図2-3 FCC構造で、<111>方向を垂直に描き直したもの。

 さて、図2-4に示す正4面体構造であるが、メタン(CH4)など共有結合によって形成される分子においてもよく現れる構造である。メタンでは、その”結合手”はsp3混成軌道として知られる原子軌道であり、隣接する原子間でこの”結合手”が重なり合って共有結合が形成される。半導体結晶においても同様に、構成原子のsp3混成軌道が次々と重なり合って共有結合が繋がり、固体として連続的な結晶となる。この時、構成原子の4つのsp3混成軌道がどのような方位を向いているかというと、正に正4面体の重心から各頂点に伸びる4本のベクトルに一致する状況にある。幾何学的に最密充填構造から導かれた4配位正四面体構造が、共有結合のもととなるsp3混成軌道と形状が一致している点は極めて興味深い。言い換えれば、sp3混成軌道を形成できる半導体材料の構成原子を結晶内に配置するのに、FCCやHCPの最密充填サイトと空孔サイトは極めて都合が良いのである。

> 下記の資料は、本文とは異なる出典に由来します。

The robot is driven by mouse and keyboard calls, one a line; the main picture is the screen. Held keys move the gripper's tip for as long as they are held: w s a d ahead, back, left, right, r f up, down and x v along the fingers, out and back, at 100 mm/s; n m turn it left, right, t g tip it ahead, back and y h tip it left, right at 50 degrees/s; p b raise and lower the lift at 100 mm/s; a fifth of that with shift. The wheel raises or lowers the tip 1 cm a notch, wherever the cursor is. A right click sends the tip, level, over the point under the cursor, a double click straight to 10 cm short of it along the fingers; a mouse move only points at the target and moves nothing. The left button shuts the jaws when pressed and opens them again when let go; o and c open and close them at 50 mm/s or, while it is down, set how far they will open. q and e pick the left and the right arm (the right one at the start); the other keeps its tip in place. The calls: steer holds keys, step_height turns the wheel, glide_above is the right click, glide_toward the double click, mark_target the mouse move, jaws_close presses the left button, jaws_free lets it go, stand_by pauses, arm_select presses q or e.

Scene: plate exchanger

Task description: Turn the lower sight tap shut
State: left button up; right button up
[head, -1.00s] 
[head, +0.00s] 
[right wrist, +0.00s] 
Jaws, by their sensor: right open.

図2-4 FCC、HCP構造内の正四面体構造と正八面体構造。その重心位置には空孔があり、原子を配置できる。

 図2-5に今まで述べた正4面体構造と正8面体構造の対称要素の一部を示すが、これらの構造を格子点に配置した場合には出来上がる結晶構造の対称性(空間群)にこれら構造の対称性(結晶点群)が反映される。自然界に存在する結晶構造を、これらの正4面体構造と正8面体構造の観点から分類することもよく行われる。以下に頻繁に見られる結晶構造のいくつかを俗称的な名称として紹介するが、両正多面体構造を意識するとそれぞれの相互関係がある程度見えてくる。

図2-5 正4面体構造、正8面体構造の対称要素(見やすくするため、一部のみ記載)

 FCCユニットセルの4面体サイトの1/2に格子点と同じ原子を規則正しく配置したものが”ダイヤモンド構造”(Si, Ge等が属する)、異なる原子を配置したものが”閃亜鉛鉱型構造” (GaAs, 3C-SiC等が属する)である。因みに、4面体サイト全てに異なる原子を配置すると”CaF2(ホタル石)型構造”、 8面体サイト全てに異なる原子を配置すると”NaCl型構造”となる。またHCPユニットセルでは、4面体サイトの内1/2に異なる原子を規則正しく配置すると、”ウルツ鉱型構造”(GaN等が属する)となる。更に、四面体サイトではなく8面体サイト全てに異なる原子を配置したものが”NiAs型構造”として知られているものであり、興味深いことにその2/3だけに異原子があるものが”コランダム型構造”(α-Ga2O3等が属する)である。これらの構造の違いを表2-1にまとめる。